┌──

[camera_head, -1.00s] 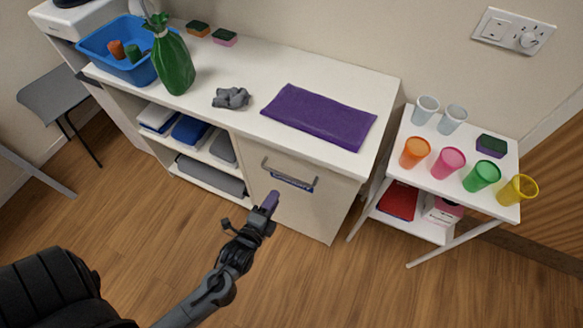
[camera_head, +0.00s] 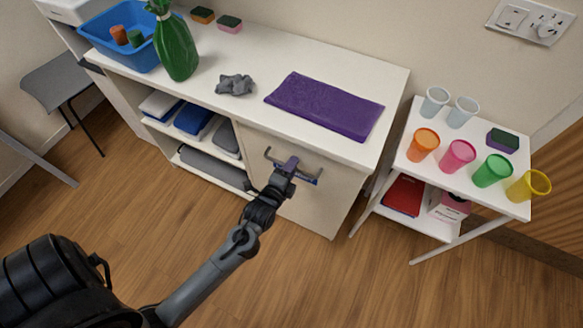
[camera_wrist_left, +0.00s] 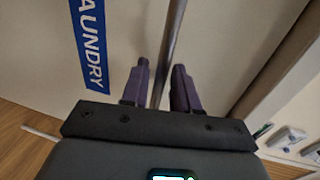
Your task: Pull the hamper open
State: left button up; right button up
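The hamper is a cream front panel (camera_head: 312,205) at the right end of the white counter, flush with the cabinet. A grey bar handle (camera_head: 268,154) crosses its upper part, and a blue label is below it. In the left wrist view the handle (camera_wrist_left: 172,45) runs between the two purple fingers of my left gripper (camera_wrist_left: 163,85), with the label reading "AUNDRY" (camera_wrist_left: 92,40) to the left. My left gripper (camera_head: 290,164) is at the handle in the head view. Its fingers are apart, with a gap on each side of the bar. My right gripper is not in view.
A purple cloth (camera_head: 325,105), a grey crumpled cloth (camera_head: 235,85), a green bottle (camera_head: 176,48) and a blue tub (camera_head: 125,50) are on the counter. A white side table (camera_head: 470,190) with several cups stands to the right. The floor (camera_head: 200,240) before the hamper is clear.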

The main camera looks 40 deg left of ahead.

└──

● Stated task:
Return exactly the lines from the one with "[camera_wrist_left, +0.00s]" to the one with "Your task: Pull the hamper open", both ends kept, and only those. Images are left out.

● Solution:
[camera_wrist_left, +0.00s] 
Your task: Pull the hamper open

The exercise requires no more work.